Cobb’s conflict resides there where his desire to gain the favor of a beautiful woman, Selene Bourgani, collides with his task to ‘run an operation.’  Cobb’s lust/love calls to mind the young Wisconsin whitetail buck during the November rut; the Friday night highway from Madison, Wisconsin to my north woods farm is an abattoir of formerly lusting bucks.  Young Christopher Cobb is only slightly more sophisticated.

But Butler exquisitely lays out the difficulty of discerning a working truth in a world where those about us withhold information or actively deceive.

The CIA publishes Studies in Intelligence.   The articles, classified or unclassified, are mostly run of the mill historical monographs, often self-serving, whose ostensible purpose is expand awareness of the craft.  I’ve read them until my eyes fell out. I, and any historian, reporter or intelligence officer, would be better served reading these two Butler novels than a year’s worth of Studies in Intelligence.

Hot Country is a very good novel deserving of a Five if rated in Good Reads.

The Star of Istanbul? It is off the charts.

When I was a young (and single) counter-intelligence officer, I read Robert Pirsig’s Zen and the Art of Motorcycle Maintenance numerous times.  It served me well.   It taught me logic, it power and pitfalls.

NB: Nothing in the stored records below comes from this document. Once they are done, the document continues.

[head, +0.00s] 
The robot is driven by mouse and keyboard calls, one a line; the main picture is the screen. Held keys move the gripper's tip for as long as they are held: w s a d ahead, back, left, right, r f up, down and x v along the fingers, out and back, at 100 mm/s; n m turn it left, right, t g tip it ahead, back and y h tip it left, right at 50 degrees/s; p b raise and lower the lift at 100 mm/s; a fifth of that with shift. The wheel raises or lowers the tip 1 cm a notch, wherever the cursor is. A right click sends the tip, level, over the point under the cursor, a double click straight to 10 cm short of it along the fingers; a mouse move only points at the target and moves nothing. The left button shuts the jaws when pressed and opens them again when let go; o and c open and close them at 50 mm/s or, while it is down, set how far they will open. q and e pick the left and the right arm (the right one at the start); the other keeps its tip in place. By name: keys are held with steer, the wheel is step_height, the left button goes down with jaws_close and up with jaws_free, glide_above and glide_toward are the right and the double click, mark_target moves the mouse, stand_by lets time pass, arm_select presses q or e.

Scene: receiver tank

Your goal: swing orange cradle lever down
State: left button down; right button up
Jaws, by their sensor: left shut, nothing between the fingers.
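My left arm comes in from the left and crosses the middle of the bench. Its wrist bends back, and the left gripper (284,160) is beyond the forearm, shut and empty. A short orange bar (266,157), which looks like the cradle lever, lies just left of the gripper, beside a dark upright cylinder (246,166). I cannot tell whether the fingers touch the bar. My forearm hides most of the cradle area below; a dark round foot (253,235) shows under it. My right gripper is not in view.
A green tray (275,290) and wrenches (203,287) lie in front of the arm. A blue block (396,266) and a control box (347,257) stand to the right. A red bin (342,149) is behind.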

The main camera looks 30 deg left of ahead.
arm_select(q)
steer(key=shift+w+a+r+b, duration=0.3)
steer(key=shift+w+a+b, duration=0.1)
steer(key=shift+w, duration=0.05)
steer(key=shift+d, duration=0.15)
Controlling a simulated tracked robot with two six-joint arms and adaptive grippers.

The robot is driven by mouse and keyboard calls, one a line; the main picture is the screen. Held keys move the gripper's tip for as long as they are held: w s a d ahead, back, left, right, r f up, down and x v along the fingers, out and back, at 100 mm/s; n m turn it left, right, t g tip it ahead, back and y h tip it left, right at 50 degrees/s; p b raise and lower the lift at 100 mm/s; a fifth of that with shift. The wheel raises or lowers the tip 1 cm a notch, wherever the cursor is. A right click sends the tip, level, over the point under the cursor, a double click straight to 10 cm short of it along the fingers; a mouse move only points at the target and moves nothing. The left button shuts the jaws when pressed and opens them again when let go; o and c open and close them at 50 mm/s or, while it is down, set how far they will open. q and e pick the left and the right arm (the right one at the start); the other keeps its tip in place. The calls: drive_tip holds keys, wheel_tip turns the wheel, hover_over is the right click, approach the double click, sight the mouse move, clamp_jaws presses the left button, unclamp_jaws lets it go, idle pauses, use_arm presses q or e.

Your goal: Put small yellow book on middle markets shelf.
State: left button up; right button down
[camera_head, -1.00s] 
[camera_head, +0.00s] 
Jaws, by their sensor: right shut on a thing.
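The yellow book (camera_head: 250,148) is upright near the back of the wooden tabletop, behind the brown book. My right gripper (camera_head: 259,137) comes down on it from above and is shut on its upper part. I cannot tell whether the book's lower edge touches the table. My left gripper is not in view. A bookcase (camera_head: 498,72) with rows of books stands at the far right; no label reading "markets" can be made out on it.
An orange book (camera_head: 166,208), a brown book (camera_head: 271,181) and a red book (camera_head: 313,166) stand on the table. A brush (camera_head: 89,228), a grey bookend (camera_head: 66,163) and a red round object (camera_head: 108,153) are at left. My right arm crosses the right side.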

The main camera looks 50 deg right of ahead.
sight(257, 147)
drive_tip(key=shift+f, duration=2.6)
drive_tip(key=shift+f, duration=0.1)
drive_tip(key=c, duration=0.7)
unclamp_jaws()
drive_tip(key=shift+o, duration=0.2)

I wish I also had had The Star of Istanbul in my hands when I was that twenty-one year old intelligence officer attempting to bag eel-slippery truths.

Both books­­––good reads.  Each is so worth a second read through. If you really have to choose, do The Star of Istanbul.  Know, however, that I disapprove that you felt you had to make a choice.  You really, really need to read both.  Carefully.